In Convolutional Nets, there is no such thing as “fully-connected layers”. There are only convolution layers with 1x1 convolution kernels and a full connection table.

It’s a too-rarely-understood fact that ConvNets don’t need to have a fixed-size input. You can train them on inputs that happen to produce a single output vector (with no spatial extent), and then apply them to larger images. Instead of a single output vector, you then get a spatial map of output vectors. Each vector sees input windows at different locations on the input.

In that scenario, the “fully connected layers” really act as 1x1 convolutions.

This quote is not very explicit, but what LeCuns tries to say is that in CNN, if the input to the FCN is a volume instead of a vector, the FCN really acts as 1x1 convolutions, which only do convolutions in the channel dimension and reserve the spatial extent. But this is not true in the VGG case. In VGG, the input to the FCN is a 7*7*512 volume, what the first FCN layer does is actually a 7x7 convolution that shrink the volume to a 1x1 vector, and then do 1x1 convolution on the vector.

To further explain what the dense layer does in CNN, let’s see an example in Keras:

from keras.models import Sequential
from keras.layers import Dense, Activation
model = Sequential()
model.add(Dense(16, input_shape=(3,2)))
model.add(Activation('relu'))
model.add(Dense(4))
model.compile(loss='mean_squared_error', optimizer='SGD')
print(model.weights)

By running this example code, we can get the weights of the model as follows:

[<tf.Variable 'dense_13/kernel:0' shape=(2, 16) dtype=float32_ref>,
 <tf.Variable 'dense_13/bias:0' shape=(16,) dtype=float32_ref>,
 <tf.Variable 'dense_14/kernel:0' shape=(16, 4) dtype=float32_ref>,
 <tf.Variable 'dense_14/bias:0' shape=(4,) dtype=float32_ref>]

In this example, the input tensor with size (3, 2) is passed through a dense layer with 16 neurons, and then thorugh another dense layer with 4 neurons. In traditional neural networks, we can easily think that the first layer has 3 * 2 * 16 = 96 parameters as each neuron is connected to 3x2 = 6 inputs, and the next layer has 16 * 4 = 64 parameters. However, we can see that the printed weight matrix size of the first dense layer is (2, 16), not (2*3, 16).
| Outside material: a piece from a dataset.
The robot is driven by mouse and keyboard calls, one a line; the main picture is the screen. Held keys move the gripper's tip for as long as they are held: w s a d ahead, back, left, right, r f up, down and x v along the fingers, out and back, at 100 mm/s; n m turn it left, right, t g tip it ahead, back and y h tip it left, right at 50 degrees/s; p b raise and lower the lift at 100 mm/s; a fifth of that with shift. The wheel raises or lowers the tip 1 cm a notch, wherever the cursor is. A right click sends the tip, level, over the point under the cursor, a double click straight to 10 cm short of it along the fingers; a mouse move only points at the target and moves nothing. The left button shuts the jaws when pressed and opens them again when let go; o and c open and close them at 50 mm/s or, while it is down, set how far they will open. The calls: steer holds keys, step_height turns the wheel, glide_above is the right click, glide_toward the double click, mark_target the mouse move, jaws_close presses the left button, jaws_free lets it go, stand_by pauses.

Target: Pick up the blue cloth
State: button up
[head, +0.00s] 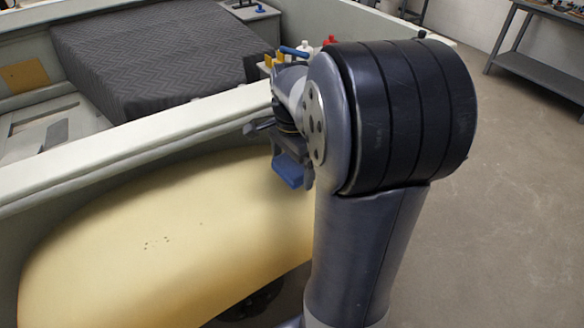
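My gripper (283,160) is small and partly hidden behind my own arm, over the far right part of the yellow table. A blue piece (288,172), perhaps the cloth, shows at its lower end. I cannot tell whether it is held between the fingers or lies behind them. Another blue thing (295,52) lies farther back among small items, just left of my arm; I cannot tell if it is cloth. The finger gap is not clear.
The yellow rounded tabletop (150,250) is bare on the left. A pale low wall (130,150) runs behind it, with a grey-covered bed (160,55) beyond. A small stand (250,12) is at the back. A grey metal table (540,70) stands far right; the right floor is open.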

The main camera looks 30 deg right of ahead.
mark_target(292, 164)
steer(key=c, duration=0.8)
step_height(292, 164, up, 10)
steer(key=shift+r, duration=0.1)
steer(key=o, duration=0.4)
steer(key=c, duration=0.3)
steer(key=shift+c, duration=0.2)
Let’s see another example:

from keras.models import Sequential
from keras.layers import Dense, Activation, Flatten
model = Sequential()
model.add(Flatten(input_shape=(3,2)))  # Flatten the input before feeding it into the dense layer
model.add(Dense(16))
model.add(Activation('relu'))
model.add(Dense(4))
model.compile(loss='mean_squared_error', optimizer='SGD')
print(model.weights)

This code snippet prints out:

[<tf.Variable 'dense_15/kernel:0' shape=(6, 16) dtype=float32_ref>,
 <tf.Variable 'dense_15/bias:0' shape=(16,) dtype=float32_ref>,
 <tf.Variable 'dense_16/kernel:0' shape=(16, 4) dtype=float32_ref>,
 <tf.Variable 'dense_16/bias:0' shape=(4,) dtype=float32_ref>]
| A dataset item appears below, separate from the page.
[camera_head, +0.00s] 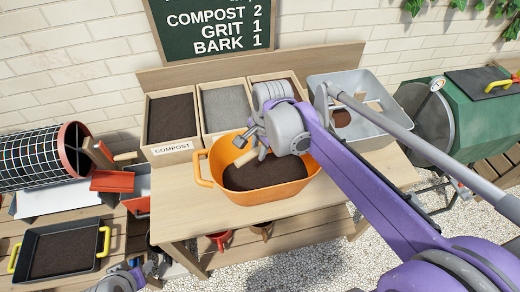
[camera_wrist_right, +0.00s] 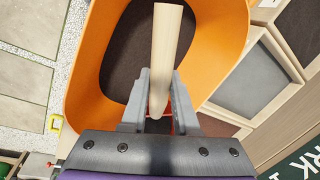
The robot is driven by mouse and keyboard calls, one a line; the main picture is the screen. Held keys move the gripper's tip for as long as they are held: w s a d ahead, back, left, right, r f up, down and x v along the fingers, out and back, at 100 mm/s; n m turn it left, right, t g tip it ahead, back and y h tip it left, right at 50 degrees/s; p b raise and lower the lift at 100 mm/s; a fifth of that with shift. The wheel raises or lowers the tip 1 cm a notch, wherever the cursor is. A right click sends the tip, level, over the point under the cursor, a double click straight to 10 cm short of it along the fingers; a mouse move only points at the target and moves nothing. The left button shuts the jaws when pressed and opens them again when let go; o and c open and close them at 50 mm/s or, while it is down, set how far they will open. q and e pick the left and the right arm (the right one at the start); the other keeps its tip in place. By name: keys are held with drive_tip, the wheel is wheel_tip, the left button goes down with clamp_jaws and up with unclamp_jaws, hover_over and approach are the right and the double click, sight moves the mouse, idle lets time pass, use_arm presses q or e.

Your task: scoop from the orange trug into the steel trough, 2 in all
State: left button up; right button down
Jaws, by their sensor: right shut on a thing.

There we can see that by flattening the input to a 1-D array before feeding it to the dense layers, the weight matrix of the first layer becomes (6, 16).

Conclusion

How the FCN in CNN really do depends on the input shape:

  • If the input is a 1-D vector, such as the output of the first VGG FCN layer (1x1, 4096), the dense layers are the same as the hidden layers in traditional neural networks (multi-layer perceptron).
  • If the input rank is higher than 1, for example, an image volume, the FCN layer in CNN is actually doing similar things as a 1x1 convolution operation on each pixel slice.